Harekete geçmeden önce düşünmemiz bir zorunluluktur ve nihayetinde mutluluğa ulaşmada en kritik gereksinimlerinden biridir.
Peki Mutlu Olmak Çok Mu Önemli?
Epiktetos önceki alıntılarda gördüğünüzü gibi, mutlu olmaya çok vurgu yapmış. Ancak yine de kendimize şu soruyu sormamalı mıyız?
Her zaman mutlu olmak bu kadar önemli mi?
Mutluluk hepimiz için değerli bir hedef olsa da mutsuzluk anlarıyla başa çıkmak ve mutsuzlukla birlikte yaşamak da çok önemlidir.
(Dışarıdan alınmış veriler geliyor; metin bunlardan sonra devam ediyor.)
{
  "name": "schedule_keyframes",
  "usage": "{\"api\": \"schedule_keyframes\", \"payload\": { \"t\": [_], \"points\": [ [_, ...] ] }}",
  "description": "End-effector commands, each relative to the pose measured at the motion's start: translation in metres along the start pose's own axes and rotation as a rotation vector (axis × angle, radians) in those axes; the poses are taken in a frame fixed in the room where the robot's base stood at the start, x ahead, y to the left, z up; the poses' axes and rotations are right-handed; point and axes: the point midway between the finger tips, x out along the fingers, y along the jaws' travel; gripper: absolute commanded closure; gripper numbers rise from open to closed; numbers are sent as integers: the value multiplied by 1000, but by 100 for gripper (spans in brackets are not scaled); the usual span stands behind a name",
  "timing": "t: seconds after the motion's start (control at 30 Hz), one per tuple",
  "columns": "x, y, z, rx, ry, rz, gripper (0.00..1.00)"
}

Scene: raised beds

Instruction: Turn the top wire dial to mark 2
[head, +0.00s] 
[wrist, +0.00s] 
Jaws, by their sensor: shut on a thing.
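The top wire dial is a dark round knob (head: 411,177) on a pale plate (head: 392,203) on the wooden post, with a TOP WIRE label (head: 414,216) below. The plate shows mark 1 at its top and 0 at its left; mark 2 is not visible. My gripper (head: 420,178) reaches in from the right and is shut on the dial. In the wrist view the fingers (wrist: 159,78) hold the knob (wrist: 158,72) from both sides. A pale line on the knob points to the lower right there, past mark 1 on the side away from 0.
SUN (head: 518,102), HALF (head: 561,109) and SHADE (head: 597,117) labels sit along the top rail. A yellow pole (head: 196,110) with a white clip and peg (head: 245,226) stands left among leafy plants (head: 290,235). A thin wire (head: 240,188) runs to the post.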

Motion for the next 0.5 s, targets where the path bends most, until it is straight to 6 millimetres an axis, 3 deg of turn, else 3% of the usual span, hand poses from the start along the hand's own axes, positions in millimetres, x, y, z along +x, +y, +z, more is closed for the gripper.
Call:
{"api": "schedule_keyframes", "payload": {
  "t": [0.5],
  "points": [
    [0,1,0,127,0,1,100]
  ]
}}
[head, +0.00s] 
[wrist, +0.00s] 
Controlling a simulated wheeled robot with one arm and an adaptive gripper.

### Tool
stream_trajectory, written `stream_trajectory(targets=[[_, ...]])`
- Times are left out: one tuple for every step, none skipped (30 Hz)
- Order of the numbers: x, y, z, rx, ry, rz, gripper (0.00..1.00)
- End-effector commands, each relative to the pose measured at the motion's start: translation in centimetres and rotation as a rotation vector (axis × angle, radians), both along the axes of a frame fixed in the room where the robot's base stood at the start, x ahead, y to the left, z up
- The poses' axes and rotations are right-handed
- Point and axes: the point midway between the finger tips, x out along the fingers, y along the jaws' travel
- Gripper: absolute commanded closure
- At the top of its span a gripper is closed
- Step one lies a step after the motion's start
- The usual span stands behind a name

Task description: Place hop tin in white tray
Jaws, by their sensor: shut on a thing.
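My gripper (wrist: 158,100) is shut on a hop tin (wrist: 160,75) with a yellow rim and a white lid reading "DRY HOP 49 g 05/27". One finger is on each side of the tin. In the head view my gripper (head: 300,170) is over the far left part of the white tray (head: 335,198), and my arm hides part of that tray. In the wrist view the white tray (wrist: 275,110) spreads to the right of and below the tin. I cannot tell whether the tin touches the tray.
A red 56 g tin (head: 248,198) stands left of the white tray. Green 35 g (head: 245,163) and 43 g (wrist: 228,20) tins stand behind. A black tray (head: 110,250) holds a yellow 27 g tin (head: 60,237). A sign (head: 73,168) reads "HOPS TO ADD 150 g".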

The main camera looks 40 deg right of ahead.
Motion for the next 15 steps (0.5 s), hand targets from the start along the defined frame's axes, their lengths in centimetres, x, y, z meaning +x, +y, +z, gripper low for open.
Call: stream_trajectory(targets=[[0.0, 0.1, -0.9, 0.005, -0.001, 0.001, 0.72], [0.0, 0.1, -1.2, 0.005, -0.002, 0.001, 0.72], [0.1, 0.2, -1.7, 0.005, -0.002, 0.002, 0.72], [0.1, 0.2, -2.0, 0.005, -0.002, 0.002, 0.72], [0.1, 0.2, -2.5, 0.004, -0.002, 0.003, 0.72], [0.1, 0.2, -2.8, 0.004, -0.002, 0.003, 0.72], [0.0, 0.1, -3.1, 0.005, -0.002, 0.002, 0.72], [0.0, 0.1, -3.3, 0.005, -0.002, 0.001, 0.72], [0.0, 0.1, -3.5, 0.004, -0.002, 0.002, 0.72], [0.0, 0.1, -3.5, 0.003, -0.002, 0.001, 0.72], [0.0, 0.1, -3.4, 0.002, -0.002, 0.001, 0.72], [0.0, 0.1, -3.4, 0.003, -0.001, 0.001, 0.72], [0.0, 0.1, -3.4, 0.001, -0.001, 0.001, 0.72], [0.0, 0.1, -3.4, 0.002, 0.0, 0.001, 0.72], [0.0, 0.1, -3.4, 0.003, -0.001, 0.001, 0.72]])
Bazen mutsuz olabilme ihtimalini kabul etmeliyiz. Mutluluk, ancak mutsuzluk varsa var olabilir.
Roma İmparatoru Marcus Aurelius der ki:
“Gelecekte bir şey sizi incitmeye çalıştığında hatırlamanız gereken kural şudur: Bu bir talihsizlik demeyin, Buna değecek şekilde dayanabilmek iyi bir servettir deyin.”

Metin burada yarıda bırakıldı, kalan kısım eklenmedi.